* _PROBLEM STATEMENT_: Where does the string "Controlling" appear? Copy every line of the entries below that holds it.

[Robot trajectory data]
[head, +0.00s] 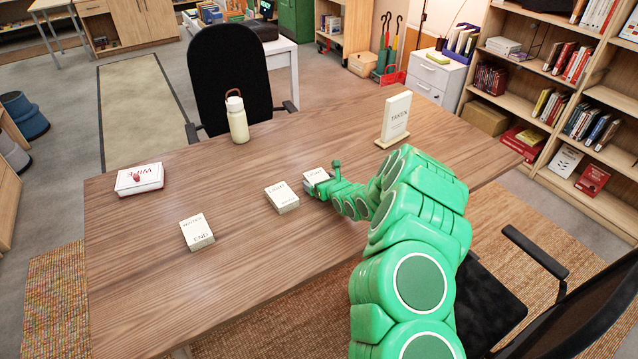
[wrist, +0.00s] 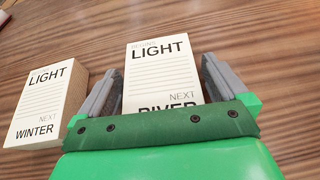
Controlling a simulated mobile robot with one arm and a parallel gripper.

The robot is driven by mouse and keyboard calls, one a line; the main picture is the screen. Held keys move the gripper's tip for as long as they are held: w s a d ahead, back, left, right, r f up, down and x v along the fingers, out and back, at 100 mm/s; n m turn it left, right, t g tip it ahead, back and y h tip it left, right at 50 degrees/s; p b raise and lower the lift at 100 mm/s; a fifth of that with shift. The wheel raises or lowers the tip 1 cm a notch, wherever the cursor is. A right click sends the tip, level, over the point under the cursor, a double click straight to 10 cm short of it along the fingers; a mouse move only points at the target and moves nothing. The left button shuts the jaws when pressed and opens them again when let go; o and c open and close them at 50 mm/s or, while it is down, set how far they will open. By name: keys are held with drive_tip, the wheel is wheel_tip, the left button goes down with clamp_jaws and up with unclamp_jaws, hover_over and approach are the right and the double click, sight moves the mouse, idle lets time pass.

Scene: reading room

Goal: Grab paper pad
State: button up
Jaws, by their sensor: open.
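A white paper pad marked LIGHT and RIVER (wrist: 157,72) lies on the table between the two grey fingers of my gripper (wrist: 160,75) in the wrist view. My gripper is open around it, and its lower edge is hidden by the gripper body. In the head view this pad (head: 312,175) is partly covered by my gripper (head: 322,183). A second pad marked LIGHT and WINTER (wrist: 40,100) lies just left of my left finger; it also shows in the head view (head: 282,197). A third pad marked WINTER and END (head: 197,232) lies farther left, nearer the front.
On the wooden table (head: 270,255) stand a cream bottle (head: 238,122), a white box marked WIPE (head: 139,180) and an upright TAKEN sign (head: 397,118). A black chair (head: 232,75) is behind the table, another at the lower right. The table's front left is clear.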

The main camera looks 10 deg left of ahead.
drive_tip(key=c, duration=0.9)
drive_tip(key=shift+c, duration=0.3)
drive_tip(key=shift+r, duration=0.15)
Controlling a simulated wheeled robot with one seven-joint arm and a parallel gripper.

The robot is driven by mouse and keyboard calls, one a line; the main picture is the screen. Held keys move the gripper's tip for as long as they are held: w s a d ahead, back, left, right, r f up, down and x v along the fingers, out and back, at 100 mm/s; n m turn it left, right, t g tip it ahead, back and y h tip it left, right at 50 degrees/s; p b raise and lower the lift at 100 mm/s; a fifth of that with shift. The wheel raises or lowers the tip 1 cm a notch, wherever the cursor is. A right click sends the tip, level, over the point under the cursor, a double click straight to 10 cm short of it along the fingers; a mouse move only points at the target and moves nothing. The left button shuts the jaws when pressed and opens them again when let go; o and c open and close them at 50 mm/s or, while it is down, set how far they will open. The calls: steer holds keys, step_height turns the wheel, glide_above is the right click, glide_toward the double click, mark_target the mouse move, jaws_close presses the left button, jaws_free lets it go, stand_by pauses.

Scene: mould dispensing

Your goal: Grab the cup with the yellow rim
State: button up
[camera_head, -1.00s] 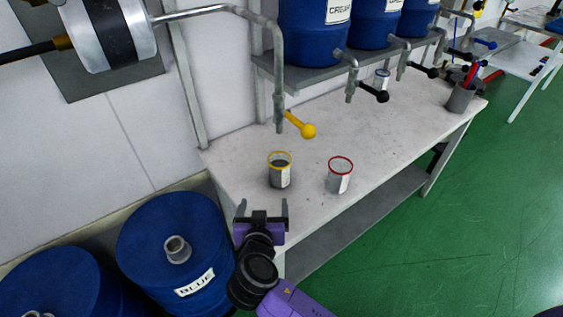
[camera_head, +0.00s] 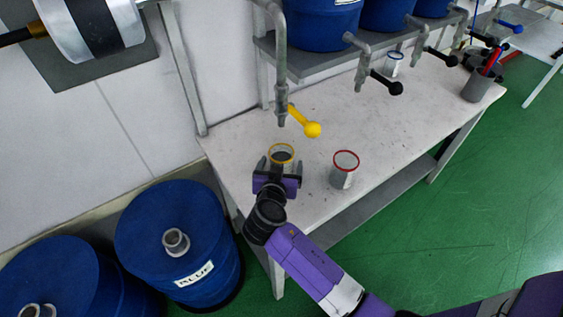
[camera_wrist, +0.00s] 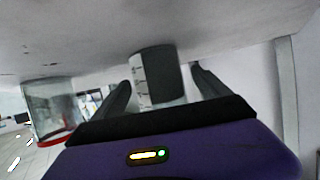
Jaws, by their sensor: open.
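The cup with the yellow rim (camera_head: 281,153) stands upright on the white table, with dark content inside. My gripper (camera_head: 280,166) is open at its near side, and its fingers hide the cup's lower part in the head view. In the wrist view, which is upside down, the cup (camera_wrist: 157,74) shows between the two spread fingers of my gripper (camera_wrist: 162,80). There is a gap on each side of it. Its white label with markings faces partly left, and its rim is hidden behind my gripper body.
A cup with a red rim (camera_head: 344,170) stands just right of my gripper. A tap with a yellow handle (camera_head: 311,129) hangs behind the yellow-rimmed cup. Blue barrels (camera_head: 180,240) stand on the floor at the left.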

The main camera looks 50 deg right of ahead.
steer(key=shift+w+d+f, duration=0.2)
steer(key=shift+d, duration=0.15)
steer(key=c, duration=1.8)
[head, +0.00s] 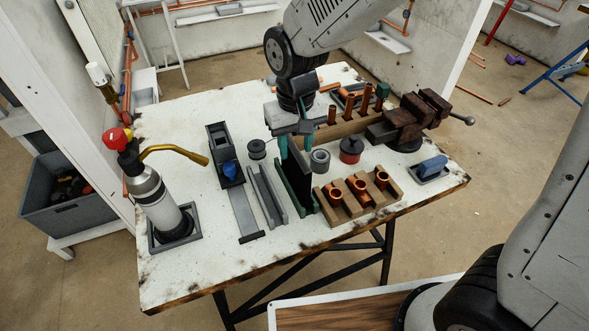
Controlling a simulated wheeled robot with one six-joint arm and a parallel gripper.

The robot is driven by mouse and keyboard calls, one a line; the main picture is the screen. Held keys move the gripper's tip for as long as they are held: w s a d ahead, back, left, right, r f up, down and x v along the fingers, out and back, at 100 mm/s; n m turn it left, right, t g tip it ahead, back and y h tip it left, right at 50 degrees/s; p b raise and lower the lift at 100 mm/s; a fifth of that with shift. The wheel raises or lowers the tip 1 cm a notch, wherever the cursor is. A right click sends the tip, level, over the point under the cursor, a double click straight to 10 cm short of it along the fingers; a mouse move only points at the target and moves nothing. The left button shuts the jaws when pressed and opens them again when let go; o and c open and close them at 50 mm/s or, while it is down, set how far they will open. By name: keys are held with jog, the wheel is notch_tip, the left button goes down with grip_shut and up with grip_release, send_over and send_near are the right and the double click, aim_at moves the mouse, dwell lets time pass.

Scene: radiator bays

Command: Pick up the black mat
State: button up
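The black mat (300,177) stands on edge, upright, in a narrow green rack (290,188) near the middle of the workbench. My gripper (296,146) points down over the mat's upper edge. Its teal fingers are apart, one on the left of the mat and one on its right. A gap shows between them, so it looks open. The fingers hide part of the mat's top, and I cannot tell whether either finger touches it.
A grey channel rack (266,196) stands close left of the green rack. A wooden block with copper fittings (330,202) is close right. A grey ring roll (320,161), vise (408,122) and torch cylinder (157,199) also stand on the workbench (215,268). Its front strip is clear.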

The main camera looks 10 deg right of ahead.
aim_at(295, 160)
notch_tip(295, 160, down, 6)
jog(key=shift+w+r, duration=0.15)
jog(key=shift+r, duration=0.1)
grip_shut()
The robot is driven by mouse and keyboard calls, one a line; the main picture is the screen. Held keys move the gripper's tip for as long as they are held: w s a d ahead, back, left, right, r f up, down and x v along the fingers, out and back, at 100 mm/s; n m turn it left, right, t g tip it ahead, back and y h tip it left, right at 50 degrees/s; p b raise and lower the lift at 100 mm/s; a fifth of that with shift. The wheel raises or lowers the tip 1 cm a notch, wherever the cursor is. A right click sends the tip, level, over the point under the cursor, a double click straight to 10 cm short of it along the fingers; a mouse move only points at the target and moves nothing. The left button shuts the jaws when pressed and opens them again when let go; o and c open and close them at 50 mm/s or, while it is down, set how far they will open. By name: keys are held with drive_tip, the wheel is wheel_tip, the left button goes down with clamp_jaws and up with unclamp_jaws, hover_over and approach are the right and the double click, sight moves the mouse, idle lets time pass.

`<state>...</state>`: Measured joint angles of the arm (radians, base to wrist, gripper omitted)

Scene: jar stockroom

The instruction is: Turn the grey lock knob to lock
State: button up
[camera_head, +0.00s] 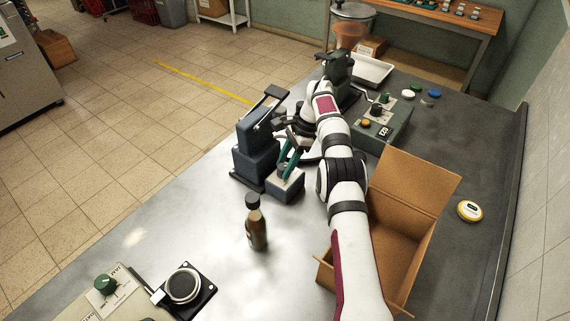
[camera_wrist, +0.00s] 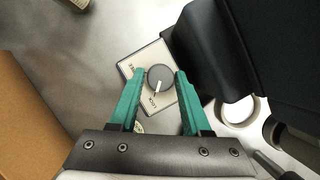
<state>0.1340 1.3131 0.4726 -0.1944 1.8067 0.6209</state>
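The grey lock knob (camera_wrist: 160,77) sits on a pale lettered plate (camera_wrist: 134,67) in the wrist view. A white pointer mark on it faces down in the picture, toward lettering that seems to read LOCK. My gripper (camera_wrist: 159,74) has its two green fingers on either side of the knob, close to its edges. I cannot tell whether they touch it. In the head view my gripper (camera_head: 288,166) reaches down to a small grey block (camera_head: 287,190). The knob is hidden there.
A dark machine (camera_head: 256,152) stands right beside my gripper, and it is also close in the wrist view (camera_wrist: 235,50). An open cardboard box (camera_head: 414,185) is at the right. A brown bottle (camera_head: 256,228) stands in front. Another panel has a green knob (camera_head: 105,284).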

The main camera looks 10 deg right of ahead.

* _WRITTEN ANSWER_:
Controlling a simulated mobile robot with one arm and a parallel gripper.
Controlling a simulated wheeled robot with one seven-joint arm and a parallel gripper.
Controlling a simulated wheeled robot with one six-joint arm and a parallel gripper.

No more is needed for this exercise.